To do: Reproduce the data exactly.

Collected data:

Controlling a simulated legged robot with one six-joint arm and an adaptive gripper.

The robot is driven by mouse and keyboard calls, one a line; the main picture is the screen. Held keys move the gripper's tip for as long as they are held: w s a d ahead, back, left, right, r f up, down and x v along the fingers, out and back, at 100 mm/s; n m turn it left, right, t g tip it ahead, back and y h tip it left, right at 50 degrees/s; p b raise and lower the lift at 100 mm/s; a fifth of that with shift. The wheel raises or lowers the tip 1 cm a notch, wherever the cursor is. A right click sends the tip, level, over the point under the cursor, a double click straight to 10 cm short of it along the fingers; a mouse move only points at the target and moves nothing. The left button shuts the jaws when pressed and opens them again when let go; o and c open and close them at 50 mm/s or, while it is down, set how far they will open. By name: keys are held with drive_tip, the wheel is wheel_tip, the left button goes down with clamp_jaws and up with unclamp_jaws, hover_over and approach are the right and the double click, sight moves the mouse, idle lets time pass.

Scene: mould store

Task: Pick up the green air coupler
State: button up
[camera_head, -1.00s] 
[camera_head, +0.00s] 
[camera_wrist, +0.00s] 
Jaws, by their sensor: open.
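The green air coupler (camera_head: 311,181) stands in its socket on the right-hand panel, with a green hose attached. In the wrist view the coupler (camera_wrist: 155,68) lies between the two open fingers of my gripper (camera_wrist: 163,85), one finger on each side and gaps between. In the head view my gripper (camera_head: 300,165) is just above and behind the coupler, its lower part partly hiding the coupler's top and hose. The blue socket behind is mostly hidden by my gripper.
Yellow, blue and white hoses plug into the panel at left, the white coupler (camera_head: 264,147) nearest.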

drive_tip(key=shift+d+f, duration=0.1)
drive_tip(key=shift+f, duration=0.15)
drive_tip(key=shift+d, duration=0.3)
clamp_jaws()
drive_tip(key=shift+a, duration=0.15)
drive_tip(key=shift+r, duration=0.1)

Solution:
Controlling a simulated legged robot with one six-joint arm and an adaptive gripper.

The robot is driven by mouse and keyboard calls, one a line; the main picture is the screen. Held keys move the gripper's tip for as long as they are held: w s a d ahead, back, left, right, r f up, down and x v along the fingers, out and back, at 100 mm/s; n m turn it left, right, t g tip it ahead, back and y h tip it left, right at 50 degrees/s; p b raise and lower the lift at 100 mm/s; a fifth of that with shift. The wheel raises or lowers the tip 1 cm a notch, wherever the cursor is. A right click sends the tip, level, over the point under the cursor, a double click straight to 10 cm short of it along the fingers; a mouse move only points at the target and moves nothing. The left button shuts the jaws when pressed and opens them again when let go; o and c open and close them at 50 mm/s or, while it is down, set how far they will open. By name: keys are held with drive_tip, the wheel is wheel_tip, the left button goes down with clamp_jaws and up with unclamp_jaws, hover_over and approach are the right and the double click, sight moves the mouse, idle lets time pass.

Scene: mould store

Task: Pick up the green air coupler
State: button up
[camera_head, -1.00s] 
[camera_head, +0.00s] 
[camera_wrist, +0.00s] 
Jaws, by their sensor: open.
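The green air coupler (camera_head: 311,181) stands in its socket on the right-hand panel, with a green hose attached. In the wrist view the coupler (camera_wrist: 155,68) lies between the two open fingers of my gripper (camera_wrist: 163,85), one finger on each side and gaps between. In the head view my gripper (camera_head: 300,165) is just above and behind the coupler, its lower part partly hiding the coupler's top and hose. The blue socket behind is mostly hidden by my gripper.
Yellow, blue and white hoses plug into the panel at left, the white coupler (camera_head: 264,147) nearest.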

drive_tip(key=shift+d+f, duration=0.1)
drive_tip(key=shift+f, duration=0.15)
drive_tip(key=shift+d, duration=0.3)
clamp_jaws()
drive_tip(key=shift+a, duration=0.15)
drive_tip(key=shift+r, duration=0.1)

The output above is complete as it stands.